Geschichte[Bearbeiten | Quelltext bearbeiten]

Im März 1799 kam der im Jahr 1769 in Hirschbach (Bezirk Gmünd) im Waldviertel geborene Weber Franz Edlinger nach Wien, wo er sich zunächst als Sänftenträger verdingen musste. Bereits im August desselben Jahres heiratete er die ebenfalls aus dem Waldviertel stammende Wäschereiinhaberin Elisabeth Leitgeb und arbeitete fortan im nun gemeinsamen Betrieb.[1][2][3][4]

Da das damals übliche Verfahren der sog. Rasenbleiche, bei welcher das Gewebe allein durch die Sonne gebleicht wirkt, sehr zeitaufwendig war, beschäftigte er sich schon sehr bald mit der Kunstbleiche von Textilien. Bereits 1800 scheint er dementsprechend als „Weißbleicher“ in der Siebenbrunnengasse in Matzleinsdorf auf. Nach 10 Jahren erfolgreicher Führung übersiedelt die Wäscherei/Bleicherei nach Gumpendorf in die heutige Mollardgasse. Franz Edlinger starb am 29. Jänner 1810 im Alter von 42 Jahren, seine Witwe führte den Betrieb, obwohl sie bereits Anfang März den Wollwarenfabrikanten Gottlieb Förster heiratete, erfolgreich weiter und übergab ihn später an ihren Sohn Michael Florian Edlinger.[1][2][3][4]

In den folgenden Jahrzehnten wuchs der Betrieb und zog mehrmals innerhalb von Gumpendorf um. Michael Edlinger modernisierte und mechanisierte das Unternehmen, in dem er zwei Pferdegöppel mit insgesamt 24 Pferden aufstellen ließ und die Bleichmaschinen statt von Hand nun von diesen angetrieben wurden. Neue Textilmaschinen wurden in Deutschland angeschafft und der Leinwanddruck eingeführt, was ein Darlehen der Ersten Österreichischen Sparkasse notwendig machte.
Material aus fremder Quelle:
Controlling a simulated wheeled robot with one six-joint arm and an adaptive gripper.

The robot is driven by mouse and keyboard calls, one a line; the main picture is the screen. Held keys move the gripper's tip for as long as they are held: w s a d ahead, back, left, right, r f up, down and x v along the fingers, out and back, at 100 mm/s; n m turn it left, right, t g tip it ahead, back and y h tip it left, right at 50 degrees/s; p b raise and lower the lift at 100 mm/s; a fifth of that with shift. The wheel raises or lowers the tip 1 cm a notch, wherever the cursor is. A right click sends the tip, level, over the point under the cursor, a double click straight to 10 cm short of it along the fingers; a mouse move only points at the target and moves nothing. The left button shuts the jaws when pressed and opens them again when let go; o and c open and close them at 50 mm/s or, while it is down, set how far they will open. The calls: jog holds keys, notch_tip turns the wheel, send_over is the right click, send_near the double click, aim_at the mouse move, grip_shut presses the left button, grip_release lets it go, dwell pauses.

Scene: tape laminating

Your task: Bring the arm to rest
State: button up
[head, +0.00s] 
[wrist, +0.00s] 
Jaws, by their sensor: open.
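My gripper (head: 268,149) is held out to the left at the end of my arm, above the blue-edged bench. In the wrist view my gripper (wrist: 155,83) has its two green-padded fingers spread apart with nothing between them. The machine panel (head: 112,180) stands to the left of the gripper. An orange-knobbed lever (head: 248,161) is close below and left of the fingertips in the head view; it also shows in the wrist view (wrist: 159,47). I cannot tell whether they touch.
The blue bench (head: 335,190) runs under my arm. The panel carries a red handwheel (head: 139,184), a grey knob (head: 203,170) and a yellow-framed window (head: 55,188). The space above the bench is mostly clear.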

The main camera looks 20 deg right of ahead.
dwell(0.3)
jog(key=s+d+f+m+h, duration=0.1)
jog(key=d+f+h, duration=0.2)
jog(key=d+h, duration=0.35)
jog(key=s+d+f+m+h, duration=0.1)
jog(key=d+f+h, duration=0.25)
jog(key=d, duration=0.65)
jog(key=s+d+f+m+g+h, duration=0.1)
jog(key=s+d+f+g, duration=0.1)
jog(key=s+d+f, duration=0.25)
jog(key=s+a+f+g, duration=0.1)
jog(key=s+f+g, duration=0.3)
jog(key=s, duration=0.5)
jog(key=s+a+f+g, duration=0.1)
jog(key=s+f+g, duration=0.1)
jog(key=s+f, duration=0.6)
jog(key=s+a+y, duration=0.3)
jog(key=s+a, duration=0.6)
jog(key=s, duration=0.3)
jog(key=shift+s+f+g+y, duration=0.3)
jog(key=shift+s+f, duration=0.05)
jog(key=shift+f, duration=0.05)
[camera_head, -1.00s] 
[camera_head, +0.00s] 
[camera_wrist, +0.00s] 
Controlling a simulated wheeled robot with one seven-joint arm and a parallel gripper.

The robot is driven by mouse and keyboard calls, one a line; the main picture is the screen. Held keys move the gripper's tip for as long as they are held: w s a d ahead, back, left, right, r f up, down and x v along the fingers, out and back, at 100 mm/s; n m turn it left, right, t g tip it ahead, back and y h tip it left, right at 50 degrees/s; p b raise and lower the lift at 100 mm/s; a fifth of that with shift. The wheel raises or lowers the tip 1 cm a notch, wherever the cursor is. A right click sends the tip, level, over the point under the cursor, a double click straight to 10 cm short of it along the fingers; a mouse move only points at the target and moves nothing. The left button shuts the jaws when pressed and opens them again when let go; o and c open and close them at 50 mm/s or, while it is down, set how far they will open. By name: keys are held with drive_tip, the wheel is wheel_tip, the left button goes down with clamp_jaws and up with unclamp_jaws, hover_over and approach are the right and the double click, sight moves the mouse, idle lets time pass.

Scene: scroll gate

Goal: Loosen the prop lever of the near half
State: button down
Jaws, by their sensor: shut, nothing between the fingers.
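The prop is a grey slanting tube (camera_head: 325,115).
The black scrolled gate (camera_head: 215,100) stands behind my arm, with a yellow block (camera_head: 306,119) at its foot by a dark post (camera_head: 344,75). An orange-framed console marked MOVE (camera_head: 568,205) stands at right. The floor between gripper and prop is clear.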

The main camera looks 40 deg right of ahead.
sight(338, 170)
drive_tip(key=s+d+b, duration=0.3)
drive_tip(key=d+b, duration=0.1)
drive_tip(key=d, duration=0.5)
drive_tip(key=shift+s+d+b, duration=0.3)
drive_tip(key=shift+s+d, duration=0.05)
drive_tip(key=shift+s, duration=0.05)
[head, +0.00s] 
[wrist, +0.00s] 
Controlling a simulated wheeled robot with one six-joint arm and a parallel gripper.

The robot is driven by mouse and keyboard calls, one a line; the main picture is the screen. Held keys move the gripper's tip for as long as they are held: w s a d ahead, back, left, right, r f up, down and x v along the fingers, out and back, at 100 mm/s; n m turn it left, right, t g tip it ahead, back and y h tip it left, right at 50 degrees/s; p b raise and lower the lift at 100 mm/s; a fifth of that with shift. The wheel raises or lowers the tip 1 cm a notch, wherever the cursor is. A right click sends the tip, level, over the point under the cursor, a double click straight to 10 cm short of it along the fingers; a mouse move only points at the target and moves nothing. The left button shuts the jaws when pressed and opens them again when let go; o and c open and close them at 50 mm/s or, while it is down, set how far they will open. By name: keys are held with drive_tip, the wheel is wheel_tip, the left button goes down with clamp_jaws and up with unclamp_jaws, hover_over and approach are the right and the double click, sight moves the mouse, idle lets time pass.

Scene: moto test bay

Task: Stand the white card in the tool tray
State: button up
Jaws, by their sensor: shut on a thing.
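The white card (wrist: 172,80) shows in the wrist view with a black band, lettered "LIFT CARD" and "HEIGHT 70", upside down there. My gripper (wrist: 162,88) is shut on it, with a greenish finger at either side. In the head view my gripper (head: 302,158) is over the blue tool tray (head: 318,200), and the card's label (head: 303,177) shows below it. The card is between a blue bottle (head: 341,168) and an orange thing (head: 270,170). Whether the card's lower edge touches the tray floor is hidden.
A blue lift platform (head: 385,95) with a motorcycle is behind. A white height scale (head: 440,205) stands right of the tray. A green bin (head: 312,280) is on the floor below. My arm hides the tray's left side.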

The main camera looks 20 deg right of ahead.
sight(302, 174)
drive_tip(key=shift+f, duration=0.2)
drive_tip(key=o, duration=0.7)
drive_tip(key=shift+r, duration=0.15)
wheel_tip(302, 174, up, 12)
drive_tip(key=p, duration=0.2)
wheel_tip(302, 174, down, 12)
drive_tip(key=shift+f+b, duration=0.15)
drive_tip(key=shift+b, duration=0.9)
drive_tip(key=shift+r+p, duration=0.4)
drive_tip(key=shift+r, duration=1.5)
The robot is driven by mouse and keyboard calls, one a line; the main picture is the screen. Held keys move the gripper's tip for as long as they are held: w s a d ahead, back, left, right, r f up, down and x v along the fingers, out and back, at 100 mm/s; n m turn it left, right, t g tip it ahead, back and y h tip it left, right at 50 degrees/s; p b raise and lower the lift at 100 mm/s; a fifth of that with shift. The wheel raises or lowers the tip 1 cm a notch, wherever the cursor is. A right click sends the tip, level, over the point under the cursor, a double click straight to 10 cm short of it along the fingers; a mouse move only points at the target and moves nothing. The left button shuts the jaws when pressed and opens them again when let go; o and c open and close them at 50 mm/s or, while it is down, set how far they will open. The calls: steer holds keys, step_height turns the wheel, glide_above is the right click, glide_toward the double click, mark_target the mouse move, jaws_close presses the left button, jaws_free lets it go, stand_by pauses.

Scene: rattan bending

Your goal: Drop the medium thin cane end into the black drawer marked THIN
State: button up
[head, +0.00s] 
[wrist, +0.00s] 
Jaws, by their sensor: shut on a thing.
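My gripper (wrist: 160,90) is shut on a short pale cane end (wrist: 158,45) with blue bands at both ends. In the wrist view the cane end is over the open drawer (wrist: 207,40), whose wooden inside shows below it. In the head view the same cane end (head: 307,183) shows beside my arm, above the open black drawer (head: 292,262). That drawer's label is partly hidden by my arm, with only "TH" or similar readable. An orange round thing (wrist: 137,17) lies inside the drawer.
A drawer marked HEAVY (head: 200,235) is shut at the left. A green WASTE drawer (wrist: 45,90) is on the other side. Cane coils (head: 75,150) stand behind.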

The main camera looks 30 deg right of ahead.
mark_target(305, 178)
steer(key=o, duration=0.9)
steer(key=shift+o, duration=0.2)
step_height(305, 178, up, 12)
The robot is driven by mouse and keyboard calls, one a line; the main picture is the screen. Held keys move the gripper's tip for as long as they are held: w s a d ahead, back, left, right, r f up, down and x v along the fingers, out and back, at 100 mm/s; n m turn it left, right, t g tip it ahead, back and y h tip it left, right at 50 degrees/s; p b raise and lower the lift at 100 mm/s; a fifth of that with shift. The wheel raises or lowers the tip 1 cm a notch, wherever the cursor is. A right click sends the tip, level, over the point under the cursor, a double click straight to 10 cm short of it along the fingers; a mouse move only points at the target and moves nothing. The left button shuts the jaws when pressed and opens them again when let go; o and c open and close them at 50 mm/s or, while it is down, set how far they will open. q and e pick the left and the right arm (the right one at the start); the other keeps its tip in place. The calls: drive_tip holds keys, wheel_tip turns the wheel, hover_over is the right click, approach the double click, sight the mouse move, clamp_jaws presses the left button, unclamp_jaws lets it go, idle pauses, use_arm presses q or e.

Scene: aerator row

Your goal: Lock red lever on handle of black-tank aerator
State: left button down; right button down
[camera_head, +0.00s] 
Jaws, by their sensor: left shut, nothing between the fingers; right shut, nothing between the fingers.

Michael Edlinger starb 1858, seine Witwe Elisabeth führte den Betrieb als M. Edlingers Witwe & Sohn weiter und übergab ihn schließlich 1874 an ihren Sohn Ferdinand Edlinger (1844–1932).[1][2][3][4]

Dieser kaufte am 10. Mai 1882 ein großes Gelände im damals noch ländlichen Kaisermühlen (damals noch im 2. Wiener Gemeindebezirk gelegen), welches zwischen der regulierten Donau und der Alten Donau lag und über den Vorteil der für Färberei und Bleichung notwendigen Wassermengen verfügte. Hier, an der heutigen Adresse Schiffmühlenstraße 92–116, weitete sich der Betrieb auf bis zu 11.000 m2 Grundfläche aus und entwickelte sich zum bedeutendsten und größten seiner Art in Österreich. 1884 war Edlinger der erste Betrieb in Kontinentaleuropa, der die Merzerisation von Baumwolle industriell anwendete. Bereits 1885 wurde der Betrieb elektrifiziert.[1][2][3][4][5]

Zahlreiche Patente zur Textilverarbeitung und -veredelung wurden angemeldet, beispielsweise 1915 ein heute noch in Gebrauch stehender Geschwindigkeitsregler für stufenlose Getriebe in Textilmaschinen. 1922 wurde von Edlinger vermutlich das erste Kunstleder erfunden und zur Produktionsreife gebracht, der Herstellungsprozess wurde allerdings erst 1948 erst zum Patent angemeldet. 1925 wurde der Betrieb in eine Kommanditgesellschaft umgewandelt. Nach dem Tod dem Tod Ferdinand Edlingers im Jahr 1932 übernahmen seine Söhne Alfred und Richard Edlinger den Betrieb. Eine Explosion eines Babcock & Wilcox-Dampfkessels im Kesselhaus sorgte 1935 für großen Schaden an den Gebäuden.[1][2][3][4][5]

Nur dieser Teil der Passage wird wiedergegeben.